- STATED TASK: The material below contains a line with "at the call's" and a line with "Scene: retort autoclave". Copy exactly those two lines and all lines between them.

- DATASET RECORDS:
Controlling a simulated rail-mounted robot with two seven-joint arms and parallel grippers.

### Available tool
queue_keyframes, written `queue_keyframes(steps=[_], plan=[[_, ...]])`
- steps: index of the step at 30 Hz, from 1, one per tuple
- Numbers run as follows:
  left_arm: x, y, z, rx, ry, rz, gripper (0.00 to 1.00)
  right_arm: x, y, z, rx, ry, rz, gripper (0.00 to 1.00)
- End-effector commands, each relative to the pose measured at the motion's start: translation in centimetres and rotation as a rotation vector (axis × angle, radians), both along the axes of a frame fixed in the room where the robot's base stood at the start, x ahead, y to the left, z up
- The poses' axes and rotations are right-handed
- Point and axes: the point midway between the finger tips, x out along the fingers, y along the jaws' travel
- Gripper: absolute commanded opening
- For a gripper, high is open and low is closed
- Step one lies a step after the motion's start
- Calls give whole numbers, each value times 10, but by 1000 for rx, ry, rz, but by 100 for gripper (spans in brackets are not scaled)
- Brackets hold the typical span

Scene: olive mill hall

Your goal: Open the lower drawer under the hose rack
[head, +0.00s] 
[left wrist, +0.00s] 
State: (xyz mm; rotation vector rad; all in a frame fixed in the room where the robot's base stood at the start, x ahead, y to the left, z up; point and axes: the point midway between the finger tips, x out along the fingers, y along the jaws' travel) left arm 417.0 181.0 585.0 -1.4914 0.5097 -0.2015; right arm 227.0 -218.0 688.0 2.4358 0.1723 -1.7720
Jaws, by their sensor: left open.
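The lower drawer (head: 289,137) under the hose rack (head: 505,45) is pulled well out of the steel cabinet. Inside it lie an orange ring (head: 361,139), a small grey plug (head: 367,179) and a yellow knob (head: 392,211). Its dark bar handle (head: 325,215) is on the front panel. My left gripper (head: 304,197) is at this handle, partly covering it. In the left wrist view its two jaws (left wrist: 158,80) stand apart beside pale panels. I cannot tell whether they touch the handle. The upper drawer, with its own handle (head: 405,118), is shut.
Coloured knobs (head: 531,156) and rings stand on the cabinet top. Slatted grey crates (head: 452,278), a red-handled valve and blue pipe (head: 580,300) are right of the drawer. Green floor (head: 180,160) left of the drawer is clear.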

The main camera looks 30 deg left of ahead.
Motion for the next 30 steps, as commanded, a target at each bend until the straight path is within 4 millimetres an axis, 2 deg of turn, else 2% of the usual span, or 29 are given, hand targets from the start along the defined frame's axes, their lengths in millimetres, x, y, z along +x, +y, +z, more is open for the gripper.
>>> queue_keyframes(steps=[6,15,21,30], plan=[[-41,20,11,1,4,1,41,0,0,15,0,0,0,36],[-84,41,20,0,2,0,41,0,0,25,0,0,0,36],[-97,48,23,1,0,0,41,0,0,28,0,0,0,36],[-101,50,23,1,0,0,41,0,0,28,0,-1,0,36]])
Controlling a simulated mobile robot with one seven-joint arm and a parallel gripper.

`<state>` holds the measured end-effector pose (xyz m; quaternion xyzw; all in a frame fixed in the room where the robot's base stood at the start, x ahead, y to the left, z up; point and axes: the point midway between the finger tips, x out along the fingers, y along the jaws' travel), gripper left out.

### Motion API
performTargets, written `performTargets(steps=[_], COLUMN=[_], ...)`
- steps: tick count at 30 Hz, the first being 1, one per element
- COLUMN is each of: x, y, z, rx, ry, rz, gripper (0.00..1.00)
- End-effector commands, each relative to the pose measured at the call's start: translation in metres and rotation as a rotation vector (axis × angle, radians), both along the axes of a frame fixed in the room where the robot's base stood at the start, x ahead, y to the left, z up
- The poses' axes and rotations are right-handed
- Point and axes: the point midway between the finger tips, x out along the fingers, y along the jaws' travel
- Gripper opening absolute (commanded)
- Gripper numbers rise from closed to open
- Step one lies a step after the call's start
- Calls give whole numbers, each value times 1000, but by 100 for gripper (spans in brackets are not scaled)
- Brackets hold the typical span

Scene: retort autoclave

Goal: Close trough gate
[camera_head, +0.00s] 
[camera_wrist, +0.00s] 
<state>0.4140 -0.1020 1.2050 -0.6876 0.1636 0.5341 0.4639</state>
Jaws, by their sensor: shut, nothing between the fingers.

- EXERCISE OUTPUT:
- End-effector commands, each relative to the pose measured at the call's start: translation in metres and rotation as a rotation vector (axis × angle, radians), both along the axes of a frame fixed in the room where the robot's base stood at the start, x ahead, y to the left, z up
- The poses' axes and rotations are right-handed
- Point and axes: the point midway between the finger tips, x out along the fingers, y along the jaws' travel
- Gripper opening absolute (commanded)
- Gripper numbers rise from closed to open
- Step one lies a step after the call's start
- Calls give whole numbers, each value times 1000, but by 100 for gripper (spans in brackets are not scaled)
- Brackets hold the typical span

Scene: retort autoclave

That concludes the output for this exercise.